Of course, if Katz is correct, then logics built on Quine’s logical/extra-logical distinction are the proverbial houses built on sand. And if I’m correct that formal semantics is built on Quinean logic, then formal semantics is a proverbial house built on a house built on sand. End of aside.

Having argued that the empiricist theories of logic such as those of Quine, Frege, and Carnap are unsuited for inclusion in a rationalist theory of language such as generative grammar, Katz moves on to the next task, the one that occupies the remainder of his book: the task of constructing a rationalist and scientific theory of semantics. According to Katz, this task was viewed by the philosophers of his day as an impossibility, and I don’t know if much has changed.

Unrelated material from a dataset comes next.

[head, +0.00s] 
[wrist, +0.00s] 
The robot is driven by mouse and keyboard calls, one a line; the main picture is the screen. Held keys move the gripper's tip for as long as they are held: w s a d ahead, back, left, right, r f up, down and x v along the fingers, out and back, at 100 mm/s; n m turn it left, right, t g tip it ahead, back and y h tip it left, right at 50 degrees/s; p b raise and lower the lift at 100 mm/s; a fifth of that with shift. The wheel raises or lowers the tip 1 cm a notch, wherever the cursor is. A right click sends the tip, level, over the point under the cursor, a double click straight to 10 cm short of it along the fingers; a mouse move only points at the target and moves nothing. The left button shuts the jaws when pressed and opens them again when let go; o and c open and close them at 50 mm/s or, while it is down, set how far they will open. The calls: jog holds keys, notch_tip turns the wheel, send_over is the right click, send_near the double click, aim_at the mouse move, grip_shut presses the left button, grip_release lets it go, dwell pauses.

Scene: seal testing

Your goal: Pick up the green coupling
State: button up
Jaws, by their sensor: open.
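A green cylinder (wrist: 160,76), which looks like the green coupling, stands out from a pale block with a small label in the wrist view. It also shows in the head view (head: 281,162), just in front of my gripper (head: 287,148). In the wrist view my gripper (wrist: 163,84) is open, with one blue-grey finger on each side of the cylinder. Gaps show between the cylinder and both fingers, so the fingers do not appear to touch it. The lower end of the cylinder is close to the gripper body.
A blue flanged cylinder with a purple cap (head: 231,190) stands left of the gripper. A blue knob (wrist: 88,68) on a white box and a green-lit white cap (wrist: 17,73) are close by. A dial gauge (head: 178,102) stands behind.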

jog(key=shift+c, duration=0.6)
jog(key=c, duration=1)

In fact, it seems to me that among semanticists and a number of generative syntacticians, there is a strong hostility towards rationalist conceptions of semantics as put forth by Katz (and also Chomsky). As an illustrative anecdote, I recall once I was talking with an established linguist, and I expressed some skepticism towards modern formal semantics. When I suggested that a more rationalist, intensionalist theory of semantics might be fruitful, they responded that, while I might be right, if I decided to pursue that line of research, I would never be hired as a semanticist. Luckily for me, of course, I’m a syntactician, but that’s still a rather chilling thing to hear. End of second aside.

Katz concludes his preface by putting his program in context, and outlining the structure of the book. I won’t bore you with the details, but only preview chapter 1 “The scope of semantics,” wherein Katz considers the question what is meaning?, and gives a shockingly sensible answer: That’s a complex question, we’ll need to answer it scientifically.